House bill would trim oil and gas tax credits, but less than Walker’s plan

injection well at CD5 drill site
Two contractors monitor the drilling of an injection well at ConocoPhillips’ CD5 drill site on the North Slope. (Photo by Rachel Waldholz/APRN)

The House Resources Committee unveiled  on Saturday its version of House Bill 247, an overhaul of the state’s oil and gas tax credits.

The new version removes one of the key changes proposed by Gov. Bill Walker — raising the minimum tax paid by companies from 4 percent to 5 percent.

The bill would trim the amount of tax credits paid to companies operating in the Cook Inlet.

But Homer Republican Rep. Paul Seaton said the new version would leave credits for companies operating on the North Slope unscathed.

“It’s a huge budgetary expense and we’re talking about how we need to do budget cuts in here,” Seaton said of the legislature. “I see almost no budget cuts.”

But Rena Delbridge, an aide to Anchorage Republican Rep. Mike Hawker, said the sponsors of the new version were concerned about cutting credits deeper. Delbridge worked on the changes.

“The potential impacts to industry of immediate and dramatic changes, in order to resolve a short-term – hopefully short-term or intermediate-term – budget problem, could have fairly significant effects to our production in three years and in five years and in 10 years,” she said.

Walker had proposed eliminating credits based on how much companies spend on drilling and exploration. But he would have allowed companies to continue to get tax credits based on their operating losses.

The new version would scale back both types of credits – for spending and for losses — but wouldn’t eliminate either type.

Walker’s state budget proposal included $500 million from the tax changes.

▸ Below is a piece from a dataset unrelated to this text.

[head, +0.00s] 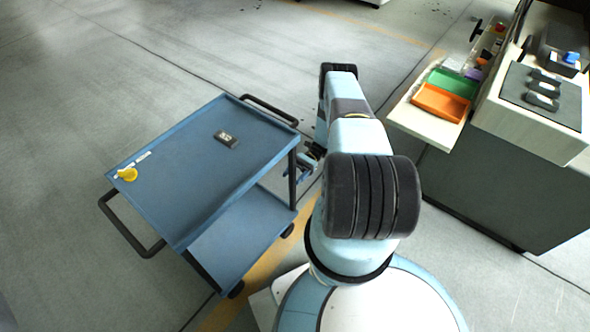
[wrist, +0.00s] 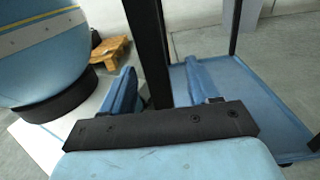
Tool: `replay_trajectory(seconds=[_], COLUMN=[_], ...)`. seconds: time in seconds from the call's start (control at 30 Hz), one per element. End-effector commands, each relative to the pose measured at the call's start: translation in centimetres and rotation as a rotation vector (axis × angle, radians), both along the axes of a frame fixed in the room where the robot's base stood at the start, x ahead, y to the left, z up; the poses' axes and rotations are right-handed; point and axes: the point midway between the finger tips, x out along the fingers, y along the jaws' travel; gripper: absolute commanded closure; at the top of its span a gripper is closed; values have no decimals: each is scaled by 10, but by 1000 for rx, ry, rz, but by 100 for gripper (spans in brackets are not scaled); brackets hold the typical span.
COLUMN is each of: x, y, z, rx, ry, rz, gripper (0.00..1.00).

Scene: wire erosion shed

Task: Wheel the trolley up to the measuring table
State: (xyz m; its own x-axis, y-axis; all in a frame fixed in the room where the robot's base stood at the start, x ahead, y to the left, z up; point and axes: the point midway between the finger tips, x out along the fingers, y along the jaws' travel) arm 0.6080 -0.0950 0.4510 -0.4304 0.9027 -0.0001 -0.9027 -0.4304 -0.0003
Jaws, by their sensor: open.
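The blue trolley (head: 190,195) stands left of my arm, with two shelves, dark posts and a black handle at each end. My gripper (head: 306,162) is low at the trolley's right side, partly hidden by my arm. In the wrist view my gripper (wrist: 158,78) is open, its two blue fingers on either side of a dark upright post (wrist: 149,40) of the trolley. I cannot tell whether they touch it. The trolley's lower shelf (wrist: 255,105) shows beyond. At right is a dark-sided bench with a pale top (head: 500,115); I cannot tell if it is the measuring table.
A small dark device (head: 226,138) and a yellow item (head: 127,174) lie on the trolley's top. An orange tray (head: 438,103) and a green tray (head: 452,82) sit on a pale ledge beside the bench. Floor left of the trolley is clear. A wooden item (wrist: 108,60) stands on the floor.

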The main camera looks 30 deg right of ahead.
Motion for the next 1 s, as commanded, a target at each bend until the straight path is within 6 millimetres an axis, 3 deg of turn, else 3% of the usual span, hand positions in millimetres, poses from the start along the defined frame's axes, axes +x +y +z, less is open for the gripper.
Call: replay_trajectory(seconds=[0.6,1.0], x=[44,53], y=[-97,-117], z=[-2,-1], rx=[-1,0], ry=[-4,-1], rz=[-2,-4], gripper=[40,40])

Until a fiscal analysis is complete, it’s not clear how much less the state budget would receive from the committee’s changes.

Ken Alper, state Tax Division director, said the changes will affect the state’s ability to balance its budget. He noted that eight other bills designed to raise revenue haven’t passed.

Walker’s expected to announce Monday that state revenue hasn’t been meeting forecasts, further deepening the budget problem.

The bill also would establish a legislative working group that would make recommendations on broader changes to the tax system for companies in the Cook Inlet and the area south of the North Slope known as “Middle Earth.”

These recommendations would be due in time for the next legislative session.